PROVIDED RECORDS:
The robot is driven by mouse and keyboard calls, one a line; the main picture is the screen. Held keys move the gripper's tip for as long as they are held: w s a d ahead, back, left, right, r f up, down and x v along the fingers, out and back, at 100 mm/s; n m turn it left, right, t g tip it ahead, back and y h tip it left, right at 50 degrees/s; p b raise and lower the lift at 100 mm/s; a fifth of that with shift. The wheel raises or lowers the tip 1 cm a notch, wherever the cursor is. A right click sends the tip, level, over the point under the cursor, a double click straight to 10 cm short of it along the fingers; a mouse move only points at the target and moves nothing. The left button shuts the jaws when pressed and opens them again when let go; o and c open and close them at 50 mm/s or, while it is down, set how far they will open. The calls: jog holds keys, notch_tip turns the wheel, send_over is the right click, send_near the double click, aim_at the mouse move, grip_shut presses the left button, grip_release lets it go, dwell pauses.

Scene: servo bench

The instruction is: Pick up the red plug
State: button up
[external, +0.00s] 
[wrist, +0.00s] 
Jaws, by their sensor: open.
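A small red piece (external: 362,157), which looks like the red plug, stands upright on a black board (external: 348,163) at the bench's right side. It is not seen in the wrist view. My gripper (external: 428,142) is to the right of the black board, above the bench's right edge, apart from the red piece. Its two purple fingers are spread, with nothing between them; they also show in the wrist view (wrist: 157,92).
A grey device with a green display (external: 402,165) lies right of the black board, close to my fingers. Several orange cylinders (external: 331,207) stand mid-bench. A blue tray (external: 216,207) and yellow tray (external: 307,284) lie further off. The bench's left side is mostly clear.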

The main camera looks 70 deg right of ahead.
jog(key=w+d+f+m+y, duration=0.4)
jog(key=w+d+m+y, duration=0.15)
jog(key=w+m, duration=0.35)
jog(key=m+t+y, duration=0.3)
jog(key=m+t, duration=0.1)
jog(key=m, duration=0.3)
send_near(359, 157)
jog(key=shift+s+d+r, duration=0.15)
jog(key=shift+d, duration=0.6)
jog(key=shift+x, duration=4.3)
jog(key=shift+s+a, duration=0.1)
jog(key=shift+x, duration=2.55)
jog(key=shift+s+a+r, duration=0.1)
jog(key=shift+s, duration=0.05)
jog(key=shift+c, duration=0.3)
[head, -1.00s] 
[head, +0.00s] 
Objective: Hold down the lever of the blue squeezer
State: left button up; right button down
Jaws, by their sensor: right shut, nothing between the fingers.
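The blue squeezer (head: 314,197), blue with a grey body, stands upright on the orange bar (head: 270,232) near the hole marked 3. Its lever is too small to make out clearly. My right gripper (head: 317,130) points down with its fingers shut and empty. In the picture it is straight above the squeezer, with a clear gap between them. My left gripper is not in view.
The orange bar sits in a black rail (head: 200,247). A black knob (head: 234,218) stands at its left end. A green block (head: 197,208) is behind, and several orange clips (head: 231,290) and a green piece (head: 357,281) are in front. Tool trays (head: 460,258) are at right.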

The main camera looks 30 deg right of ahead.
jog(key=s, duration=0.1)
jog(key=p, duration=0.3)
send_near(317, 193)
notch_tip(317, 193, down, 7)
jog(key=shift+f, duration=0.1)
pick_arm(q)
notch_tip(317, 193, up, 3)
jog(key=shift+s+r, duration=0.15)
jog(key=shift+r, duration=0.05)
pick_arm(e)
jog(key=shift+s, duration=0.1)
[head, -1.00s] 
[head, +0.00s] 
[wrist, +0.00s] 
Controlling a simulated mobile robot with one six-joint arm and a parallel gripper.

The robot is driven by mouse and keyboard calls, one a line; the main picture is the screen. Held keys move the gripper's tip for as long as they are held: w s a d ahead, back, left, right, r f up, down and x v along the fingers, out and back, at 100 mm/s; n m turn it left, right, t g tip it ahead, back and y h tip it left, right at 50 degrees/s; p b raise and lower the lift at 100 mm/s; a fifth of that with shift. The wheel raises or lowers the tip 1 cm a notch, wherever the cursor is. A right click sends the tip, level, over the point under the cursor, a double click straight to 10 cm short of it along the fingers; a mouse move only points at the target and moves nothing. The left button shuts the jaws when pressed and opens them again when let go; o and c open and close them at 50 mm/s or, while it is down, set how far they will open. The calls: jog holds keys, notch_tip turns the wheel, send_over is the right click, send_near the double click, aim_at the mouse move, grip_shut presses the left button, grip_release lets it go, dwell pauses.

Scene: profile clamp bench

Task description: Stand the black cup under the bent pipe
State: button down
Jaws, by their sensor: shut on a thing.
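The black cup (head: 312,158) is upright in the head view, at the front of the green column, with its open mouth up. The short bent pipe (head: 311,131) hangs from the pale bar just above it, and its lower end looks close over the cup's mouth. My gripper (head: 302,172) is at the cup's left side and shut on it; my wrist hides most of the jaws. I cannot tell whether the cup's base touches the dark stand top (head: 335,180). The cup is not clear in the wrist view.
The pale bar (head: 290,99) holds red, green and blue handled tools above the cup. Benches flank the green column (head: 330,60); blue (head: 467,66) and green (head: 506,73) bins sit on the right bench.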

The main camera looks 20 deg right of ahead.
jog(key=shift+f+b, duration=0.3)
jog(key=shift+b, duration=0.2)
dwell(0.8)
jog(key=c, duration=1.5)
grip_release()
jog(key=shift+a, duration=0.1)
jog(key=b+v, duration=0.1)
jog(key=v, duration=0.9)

==

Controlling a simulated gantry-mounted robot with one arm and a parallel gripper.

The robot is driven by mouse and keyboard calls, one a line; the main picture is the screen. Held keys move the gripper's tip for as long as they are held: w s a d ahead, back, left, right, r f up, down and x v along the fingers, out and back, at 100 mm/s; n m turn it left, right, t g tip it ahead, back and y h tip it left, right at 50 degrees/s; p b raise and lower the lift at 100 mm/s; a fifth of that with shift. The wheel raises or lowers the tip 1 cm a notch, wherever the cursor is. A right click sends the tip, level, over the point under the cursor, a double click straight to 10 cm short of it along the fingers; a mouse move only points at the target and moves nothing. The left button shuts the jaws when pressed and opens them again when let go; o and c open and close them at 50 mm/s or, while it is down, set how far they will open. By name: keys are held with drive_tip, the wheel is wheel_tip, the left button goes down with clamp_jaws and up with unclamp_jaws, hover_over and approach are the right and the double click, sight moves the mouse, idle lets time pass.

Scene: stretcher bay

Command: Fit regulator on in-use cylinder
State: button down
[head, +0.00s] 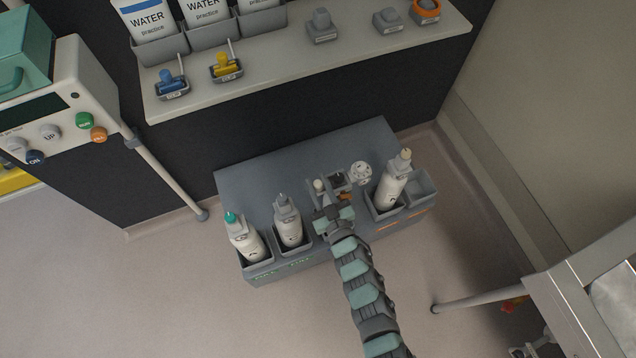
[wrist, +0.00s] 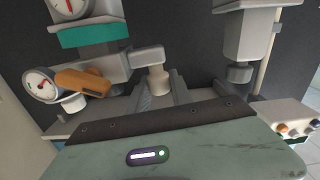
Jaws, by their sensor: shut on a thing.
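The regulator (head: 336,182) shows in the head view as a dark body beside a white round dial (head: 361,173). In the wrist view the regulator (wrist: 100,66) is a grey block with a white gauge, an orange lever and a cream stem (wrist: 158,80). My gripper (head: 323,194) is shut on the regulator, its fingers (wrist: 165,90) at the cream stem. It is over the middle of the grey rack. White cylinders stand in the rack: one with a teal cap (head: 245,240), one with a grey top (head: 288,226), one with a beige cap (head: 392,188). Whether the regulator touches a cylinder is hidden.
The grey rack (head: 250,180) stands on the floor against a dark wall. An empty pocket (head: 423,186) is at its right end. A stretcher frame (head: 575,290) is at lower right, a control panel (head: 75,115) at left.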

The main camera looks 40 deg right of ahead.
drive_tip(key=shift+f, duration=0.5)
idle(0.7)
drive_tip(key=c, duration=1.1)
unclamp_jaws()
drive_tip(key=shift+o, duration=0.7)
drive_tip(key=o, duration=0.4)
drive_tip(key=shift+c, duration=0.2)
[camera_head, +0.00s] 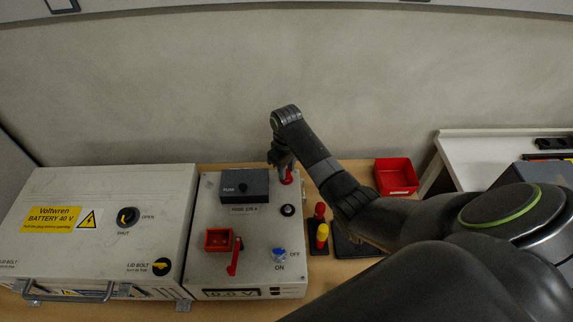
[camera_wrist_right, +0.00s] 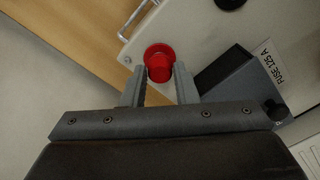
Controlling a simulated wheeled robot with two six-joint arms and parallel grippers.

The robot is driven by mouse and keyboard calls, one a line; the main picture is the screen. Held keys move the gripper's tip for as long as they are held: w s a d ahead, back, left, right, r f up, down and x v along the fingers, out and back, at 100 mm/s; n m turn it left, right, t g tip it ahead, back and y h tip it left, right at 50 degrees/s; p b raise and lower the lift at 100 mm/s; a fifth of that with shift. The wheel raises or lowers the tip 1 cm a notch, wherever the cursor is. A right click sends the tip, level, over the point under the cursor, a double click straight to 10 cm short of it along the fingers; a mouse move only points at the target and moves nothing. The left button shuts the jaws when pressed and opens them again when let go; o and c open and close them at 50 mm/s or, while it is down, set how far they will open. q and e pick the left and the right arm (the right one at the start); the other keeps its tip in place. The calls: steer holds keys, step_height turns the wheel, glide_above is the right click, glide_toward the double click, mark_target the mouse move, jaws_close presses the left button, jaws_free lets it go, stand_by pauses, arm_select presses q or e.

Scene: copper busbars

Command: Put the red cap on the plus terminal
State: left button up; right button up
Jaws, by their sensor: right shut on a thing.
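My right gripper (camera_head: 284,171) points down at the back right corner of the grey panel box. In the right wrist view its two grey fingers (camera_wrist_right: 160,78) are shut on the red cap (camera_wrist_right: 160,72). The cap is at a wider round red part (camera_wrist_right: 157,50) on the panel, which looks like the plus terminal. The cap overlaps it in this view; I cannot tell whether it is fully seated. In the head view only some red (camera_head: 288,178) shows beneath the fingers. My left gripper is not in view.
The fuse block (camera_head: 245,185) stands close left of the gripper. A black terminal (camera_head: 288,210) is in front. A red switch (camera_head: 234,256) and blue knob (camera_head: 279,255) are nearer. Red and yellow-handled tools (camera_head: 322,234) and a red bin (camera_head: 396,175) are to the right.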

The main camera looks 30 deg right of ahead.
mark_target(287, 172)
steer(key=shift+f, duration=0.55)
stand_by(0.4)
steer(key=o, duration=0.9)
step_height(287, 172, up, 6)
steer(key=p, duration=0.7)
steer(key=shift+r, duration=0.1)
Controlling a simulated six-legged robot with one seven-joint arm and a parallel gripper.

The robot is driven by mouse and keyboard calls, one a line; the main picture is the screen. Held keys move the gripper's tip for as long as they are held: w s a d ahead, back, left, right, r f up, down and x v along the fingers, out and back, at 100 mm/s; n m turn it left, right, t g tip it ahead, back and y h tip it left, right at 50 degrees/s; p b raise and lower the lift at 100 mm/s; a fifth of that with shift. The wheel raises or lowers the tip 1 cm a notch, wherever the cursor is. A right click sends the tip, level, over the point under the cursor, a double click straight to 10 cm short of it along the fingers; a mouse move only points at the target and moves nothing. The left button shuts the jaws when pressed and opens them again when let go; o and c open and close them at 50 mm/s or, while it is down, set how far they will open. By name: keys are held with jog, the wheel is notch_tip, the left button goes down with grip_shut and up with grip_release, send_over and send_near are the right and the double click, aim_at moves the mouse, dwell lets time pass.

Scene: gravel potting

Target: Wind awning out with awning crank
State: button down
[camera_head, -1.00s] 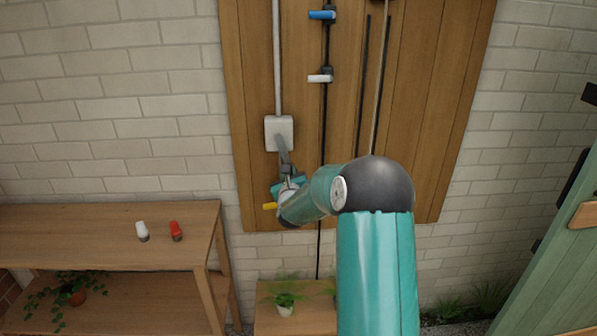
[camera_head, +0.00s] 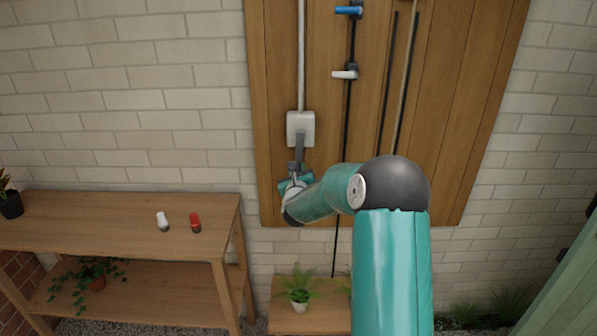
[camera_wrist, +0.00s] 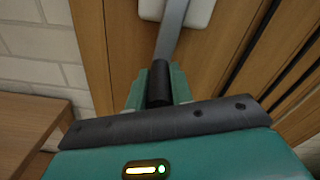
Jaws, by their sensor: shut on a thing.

--

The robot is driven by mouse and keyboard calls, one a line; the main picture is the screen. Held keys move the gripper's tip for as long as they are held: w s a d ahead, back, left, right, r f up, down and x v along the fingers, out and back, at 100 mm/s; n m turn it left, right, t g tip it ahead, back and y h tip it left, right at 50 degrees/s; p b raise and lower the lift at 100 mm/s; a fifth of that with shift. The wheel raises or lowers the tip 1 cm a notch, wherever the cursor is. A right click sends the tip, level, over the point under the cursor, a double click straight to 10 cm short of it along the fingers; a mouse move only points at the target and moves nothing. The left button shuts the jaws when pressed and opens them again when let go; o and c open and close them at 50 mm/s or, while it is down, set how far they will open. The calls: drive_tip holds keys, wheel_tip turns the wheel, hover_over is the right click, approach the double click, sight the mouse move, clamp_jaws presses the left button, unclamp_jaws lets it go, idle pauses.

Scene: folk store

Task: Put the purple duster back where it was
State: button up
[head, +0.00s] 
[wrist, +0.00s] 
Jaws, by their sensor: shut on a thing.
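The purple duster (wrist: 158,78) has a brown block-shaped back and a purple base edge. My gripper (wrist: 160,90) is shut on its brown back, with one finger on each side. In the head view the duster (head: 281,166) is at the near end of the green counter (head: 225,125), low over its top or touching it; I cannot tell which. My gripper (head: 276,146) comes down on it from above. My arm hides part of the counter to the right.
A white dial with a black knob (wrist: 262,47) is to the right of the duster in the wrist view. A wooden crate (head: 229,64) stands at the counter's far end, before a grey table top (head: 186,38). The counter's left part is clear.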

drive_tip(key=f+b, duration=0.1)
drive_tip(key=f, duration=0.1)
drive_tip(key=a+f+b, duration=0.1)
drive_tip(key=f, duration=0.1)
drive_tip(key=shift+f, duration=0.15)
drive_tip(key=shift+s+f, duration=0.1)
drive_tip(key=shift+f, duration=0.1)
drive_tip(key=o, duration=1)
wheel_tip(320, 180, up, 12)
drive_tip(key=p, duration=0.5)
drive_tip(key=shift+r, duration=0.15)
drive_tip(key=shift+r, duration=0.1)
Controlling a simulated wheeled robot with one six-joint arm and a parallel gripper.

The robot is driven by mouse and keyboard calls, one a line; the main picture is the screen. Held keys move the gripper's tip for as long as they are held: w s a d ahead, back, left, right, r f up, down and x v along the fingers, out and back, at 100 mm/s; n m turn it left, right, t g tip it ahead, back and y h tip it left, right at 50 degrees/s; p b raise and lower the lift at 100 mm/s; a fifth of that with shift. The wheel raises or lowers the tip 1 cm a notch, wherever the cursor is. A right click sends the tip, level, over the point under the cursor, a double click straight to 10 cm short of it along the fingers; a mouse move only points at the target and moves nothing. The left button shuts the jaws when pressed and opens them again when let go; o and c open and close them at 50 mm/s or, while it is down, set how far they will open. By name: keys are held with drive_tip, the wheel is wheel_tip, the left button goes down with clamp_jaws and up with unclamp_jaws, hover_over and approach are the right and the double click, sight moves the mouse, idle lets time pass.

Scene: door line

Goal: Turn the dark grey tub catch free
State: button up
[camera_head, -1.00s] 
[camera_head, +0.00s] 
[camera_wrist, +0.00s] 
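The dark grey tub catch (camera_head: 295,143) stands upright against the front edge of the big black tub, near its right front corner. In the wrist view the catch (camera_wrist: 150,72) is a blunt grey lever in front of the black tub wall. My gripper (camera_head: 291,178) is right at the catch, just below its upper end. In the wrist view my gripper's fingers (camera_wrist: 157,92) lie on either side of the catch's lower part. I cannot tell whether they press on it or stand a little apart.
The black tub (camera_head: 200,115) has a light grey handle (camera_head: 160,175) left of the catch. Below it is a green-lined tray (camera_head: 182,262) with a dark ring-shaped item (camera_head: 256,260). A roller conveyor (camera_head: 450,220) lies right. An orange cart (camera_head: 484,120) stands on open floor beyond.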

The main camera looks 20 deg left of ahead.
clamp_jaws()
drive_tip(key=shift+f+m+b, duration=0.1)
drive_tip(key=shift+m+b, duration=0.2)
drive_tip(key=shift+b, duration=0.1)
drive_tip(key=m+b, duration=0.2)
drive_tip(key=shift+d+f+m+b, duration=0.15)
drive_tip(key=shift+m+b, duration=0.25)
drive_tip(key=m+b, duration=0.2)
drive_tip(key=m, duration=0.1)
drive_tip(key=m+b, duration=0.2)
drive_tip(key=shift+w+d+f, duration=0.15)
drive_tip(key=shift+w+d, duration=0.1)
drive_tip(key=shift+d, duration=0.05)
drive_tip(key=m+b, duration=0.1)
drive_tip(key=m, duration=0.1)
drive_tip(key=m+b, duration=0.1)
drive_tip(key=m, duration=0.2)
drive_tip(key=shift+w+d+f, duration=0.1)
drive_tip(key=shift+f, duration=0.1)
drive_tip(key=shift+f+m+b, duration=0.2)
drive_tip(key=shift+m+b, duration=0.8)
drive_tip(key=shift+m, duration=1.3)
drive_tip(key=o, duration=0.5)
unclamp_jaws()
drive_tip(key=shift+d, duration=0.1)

PROBLEM DETAILS:
Where a line contains the string "joint", extract that line.

ANSWER TO THE TASK:
Controlling a simulated mobile robot with one six-joint arm and a parallel gripper.
Controlling a simulated wheeled robot with two six-joint arms and parallel grippers.
Controlling a simulated six-legged robot with one seven-joint arm and a parallel gripper.
Controlling a simulated wheeled robot with one six-joint arm and a parallel gripper.

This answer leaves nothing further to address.